I've had an affair, says Northern Ireland's Mrs Robinson

First Minister's wife says she contemplated suicide after infidelity
Click to follow
Indy Politics

The wife of Northern Ireland's most senior politician last night sensationally revealed that she had attempted to take her life while depressed after having an affair.

Iris Robinson, who is a Westminster MP as well as a member of the Belfast Assembly, said in a statement that she had acted "in a manner which was self-destructive and out of character" during severe bouts of depression.

Her husband, Peter Robinson, who as First Minister heads Belfast's powersharing government, made an anguished appearance on television to outline the events that have been the subject of rumour and speculation for weeks.

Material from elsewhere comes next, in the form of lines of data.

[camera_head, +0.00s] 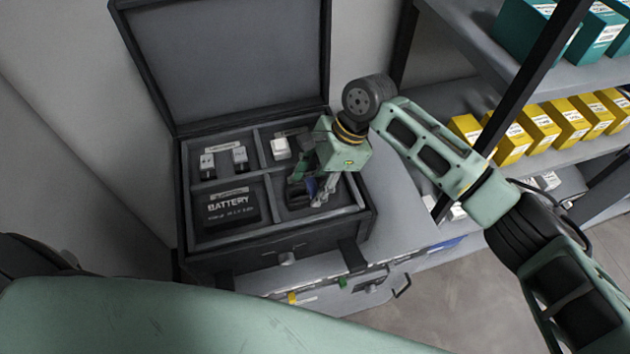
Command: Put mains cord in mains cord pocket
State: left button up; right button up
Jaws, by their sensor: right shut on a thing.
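My right gripper (314,194) reaches in from the right and points down into the open black case (225,259). It is shut on a dark thing (296,193), which seems to be the mains cord; the fingers and the gripper body cover much of it. The gripper and the thing are at the front right compartment (347,192), which seems to be the mains cord pocket. I cannot tell whether the cord touches the compartment floor. My left gripper is not in view.
A black battery (229,206) lies in the front left compartment. Two small items (240,157) and a white block (280,148) sit in the back compartments. The raised lid (225,60) stands behind. Shelves with yellow boxes (540,128) are at right.

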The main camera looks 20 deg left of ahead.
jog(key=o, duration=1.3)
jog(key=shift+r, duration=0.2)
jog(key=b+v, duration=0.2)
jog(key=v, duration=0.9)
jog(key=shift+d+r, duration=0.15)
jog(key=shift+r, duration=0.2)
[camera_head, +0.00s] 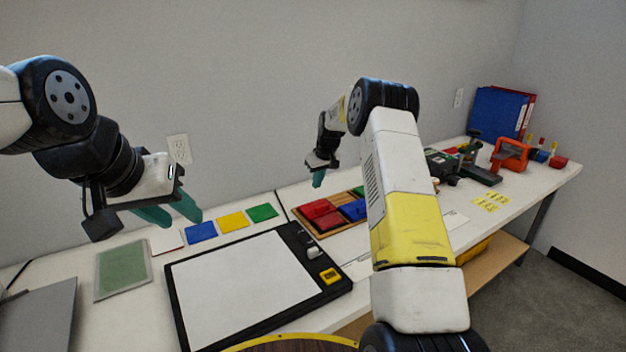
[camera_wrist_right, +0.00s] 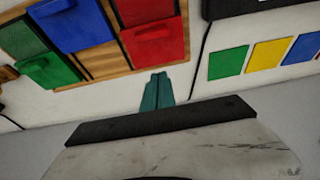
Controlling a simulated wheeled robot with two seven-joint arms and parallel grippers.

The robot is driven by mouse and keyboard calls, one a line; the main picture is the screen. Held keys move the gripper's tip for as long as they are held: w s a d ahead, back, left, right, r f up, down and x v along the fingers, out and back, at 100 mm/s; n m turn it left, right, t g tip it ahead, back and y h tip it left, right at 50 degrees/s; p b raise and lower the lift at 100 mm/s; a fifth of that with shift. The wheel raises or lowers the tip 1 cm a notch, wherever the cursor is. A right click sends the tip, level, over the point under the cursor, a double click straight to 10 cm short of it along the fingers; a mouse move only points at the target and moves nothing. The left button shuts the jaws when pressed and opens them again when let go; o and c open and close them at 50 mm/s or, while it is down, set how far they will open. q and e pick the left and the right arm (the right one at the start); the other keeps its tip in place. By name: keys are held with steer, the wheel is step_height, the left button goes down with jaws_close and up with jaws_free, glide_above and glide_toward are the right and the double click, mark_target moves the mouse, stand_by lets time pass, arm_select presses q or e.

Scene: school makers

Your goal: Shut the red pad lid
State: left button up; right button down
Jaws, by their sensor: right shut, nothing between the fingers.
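The red pad (camera_head: 320,213) sits in a wooden tray (camera_head: 314,232) at the middle of the table. In the right wrist view a darker red face (camera_wrist_right: 143,10) shows beside a brighter red part with a raised tab, the lid (camera_wrist_right: 156,42); the lid appears open, its angle unclear. My right gripper (camera_head: 318,180) is shut and empty, above and behind the tray; its teal fingertips (camera_wrist_right: 159,76) show together just off the tray edge near the red lid. My left gripper (camera_head: 176,216) is open and empty over the table's back left.
Blue (camera_head: 353,209) and green pads (camera_wrist_right: 52,70) share the tray. Blue, yellow (camera_head: 233,221) and green cards lie left of it. A black-framed white board (camera_head: 245,285) lies in front. An orange tool (camera_head: 510,155) stands far right. My right arm hides part of the table.

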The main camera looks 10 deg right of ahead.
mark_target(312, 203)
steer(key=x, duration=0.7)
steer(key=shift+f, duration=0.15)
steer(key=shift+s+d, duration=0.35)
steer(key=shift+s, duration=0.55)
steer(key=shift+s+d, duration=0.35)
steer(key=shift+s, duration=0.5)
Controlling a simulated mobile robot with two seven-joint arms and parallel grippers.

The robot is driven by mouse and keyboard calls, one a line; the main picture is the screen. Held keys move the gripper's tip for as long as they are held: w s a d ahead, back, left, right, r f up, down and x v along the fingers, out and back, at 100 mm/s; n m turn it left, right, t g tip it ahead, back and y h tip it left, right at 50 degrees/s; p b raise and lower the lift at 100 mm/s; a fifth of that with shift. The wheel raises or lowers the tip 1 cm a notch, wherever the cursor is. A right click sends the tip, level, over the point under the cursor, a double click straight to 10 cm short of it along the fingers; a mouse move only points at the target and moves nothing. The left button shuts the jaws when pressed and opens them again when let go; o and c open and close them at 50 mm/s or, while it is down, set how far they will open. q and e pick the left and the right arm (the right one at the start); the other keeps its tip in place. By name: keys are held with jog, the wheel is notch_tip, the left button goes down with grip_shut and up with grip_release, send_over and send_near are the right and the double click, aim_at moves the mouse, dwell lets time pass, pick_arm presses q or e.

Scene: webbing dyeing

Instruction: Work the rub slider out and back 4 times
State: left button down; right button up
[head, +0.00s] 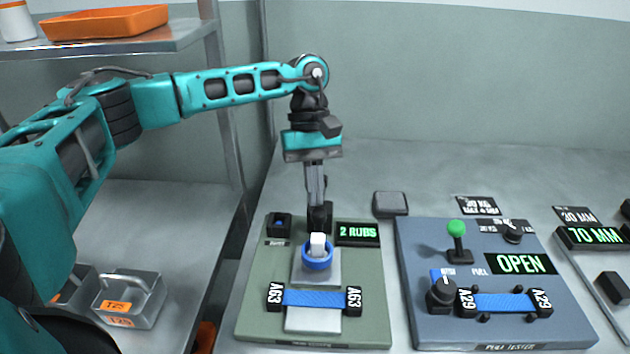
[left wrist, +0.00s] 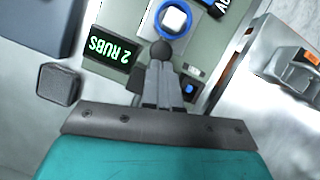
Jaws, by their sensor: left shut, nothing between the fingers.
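The rub slider (head: 317,261) is a blue ring with a white block in it, on the green rub board (head: 261,310). It stands behind the blue webbing strip (head: 315,298), which is held between two black A63 clamps. The board's display (head: 357,233) reads "2 RUBS". My left gripper (head: 319,222) points down just behind the slider, its fingers shut with nothing between them. In the left wrist view the shut fingers (left wrist: 161,60) end close to the slider's ring (left wrist: 173,18); I cannot tell whether they touch. My right gripper is not in view.
A blue-grey pull tester (head: 415,270) with a green-knobbed lever and an "OPEN" display stands to the right. A dark grey block (head: 390,203) lies behind the boards. Metal weights (head: 130,298) sit at left. The bench behind is mostly clear.

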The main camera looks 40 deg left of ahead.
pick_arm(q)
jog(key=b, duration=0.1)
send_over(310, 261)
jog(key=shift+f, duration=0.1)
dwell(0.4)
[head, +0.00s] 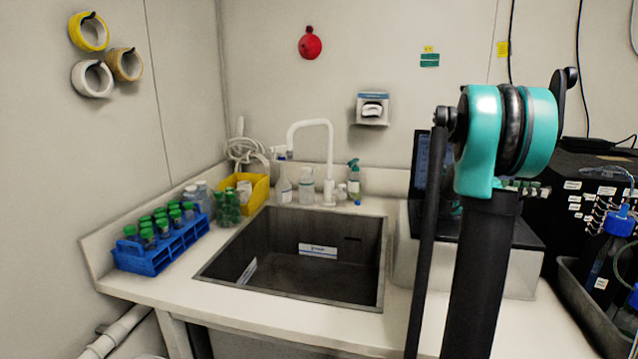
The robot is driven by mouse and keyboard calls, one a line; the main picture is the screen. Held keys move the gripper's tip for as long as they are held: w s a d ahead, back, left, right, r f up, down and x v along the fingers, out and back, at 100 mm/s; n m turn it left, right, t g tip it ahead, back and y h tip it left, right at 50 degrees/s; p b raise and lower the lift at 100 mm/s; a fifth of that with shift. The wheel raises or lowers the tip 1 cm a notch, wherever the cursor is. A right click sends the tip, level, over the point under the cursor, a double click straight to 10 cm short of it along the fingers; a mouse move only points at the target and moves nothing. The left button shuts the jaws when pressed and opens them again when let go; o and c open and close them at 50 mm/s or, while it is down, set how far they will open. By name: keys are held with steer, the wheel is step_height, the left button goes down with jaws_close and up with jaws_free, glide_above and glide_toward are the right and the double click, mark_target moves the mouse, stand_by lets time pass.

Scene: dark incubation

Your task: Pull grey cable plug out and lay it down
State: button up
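I cannot make out a grey cable plug in the head view. A black instrument box (597,185) stands at the right with several small tubes or cables on its front, too small to tell apart. Black cables (579,70) hang down the wall above it. My own teal and black arm stands upright at the right and hides part of the counter and of a dark screen (421,165) behind it. My gripper is not in view.
A dark sink (216,262) with a white faucet (329,160) is set in the white counter (160,289). A blue rack (140,262) of green-capped tubes stands left. A yellow bin (258,190) and bottles stand behind. A grey tray (580,310) with blue-capped bottles (619,221) is at the right edge.

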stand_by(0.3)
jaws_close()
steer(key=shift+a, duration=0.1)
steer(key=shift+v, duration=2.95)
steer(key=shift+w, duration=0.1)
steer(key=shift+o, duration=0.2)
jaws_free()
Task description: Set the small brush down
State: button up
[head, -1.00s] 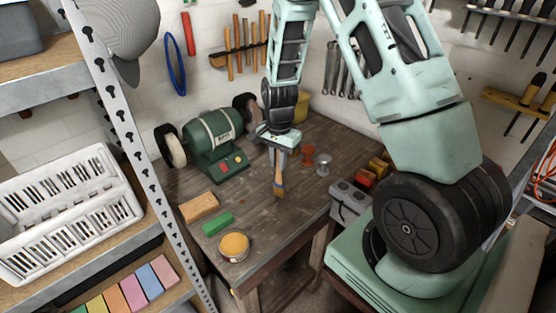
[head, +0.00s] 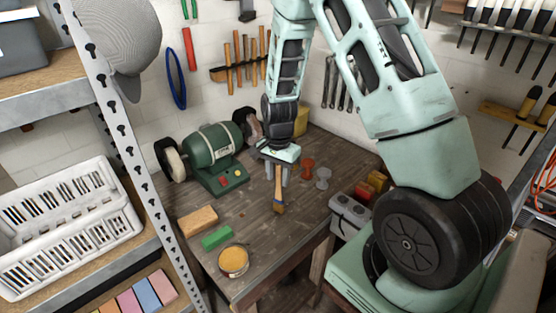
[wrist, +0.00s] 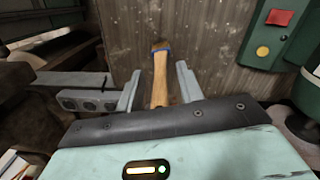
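The small brush (head: 279,191) has a wooden handle, a blue band and a brown end. It is at the workbench (head: 265,225), near its front right part; whether it lies flat or is tilted I cannot tell. My gripper (head: 277,176) is above the bench, open, with its fingers on either side of the brush handle. In the wrist view the brush (wrist: 160,80) lies between the fingers of my gripper (wrist: 159,72), with a gap on both sides of the handle.
A green bench grinder (head: 214,157) stands behind to the left. A tan block (head: 198,219), a green block (head: 216,238) and a round tin (head: 233,261) are at front left.

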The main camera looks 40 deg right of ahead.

He said: "You will appreciate how devastated I have been. This has been the most difficult period of my life and I have been deeply hurt by what has happened. I feel the pain of it every day."

He maintained that he would not resign, and would be back at his post this morning to meet the deputy First Minister, Sinn Fein's Martin McGuinness.

In a statement his wife said: "I lost control of my life and did the worst thing that I have ever done. Over a year and a half ago, I was involved in a relationship. It began completely innocently when I gave support to someone following a family death.

"I encouraged friends to assist him by providing financial support for a business venture. Regrettably, the relationship later developed into a brief affair. It had no emotional or lasting meaning but my actions have devastated my life and the lives of those around me."

Mr Robinson denied that anything was out of order with the financial dealings. The Robinsons have been referred to as Northern Ireland's first political family, as a number of their children work for them.

The First Minister said his knowledge of his wife's "inappropriate relationship" came at midnight on 1 March last year, when she tried to take her own life. Mr Robinson, who can be robust in public but is often reserved personally, spoke of his reaction to the suicide attempt. "My immediate impulse was to walk away from my marriage," he said. "I felt betrayed after almost 40 years of being happily and closely bonded together. The circumstances I face, however, caused me to take a different course.

"Iris, racked by guilt and sorrow, had attempted to take her own life and would certainly have been less likely to recover if I had left. I determined that I could not walk away without making a genuine effort to see if my marriage could be saved.

"That is the road I am on. It is a road without guarantees but not without hope. I love my wife. I have always been faithful to her. In a spirit of humility and repentance, Iris sought my forgiveness."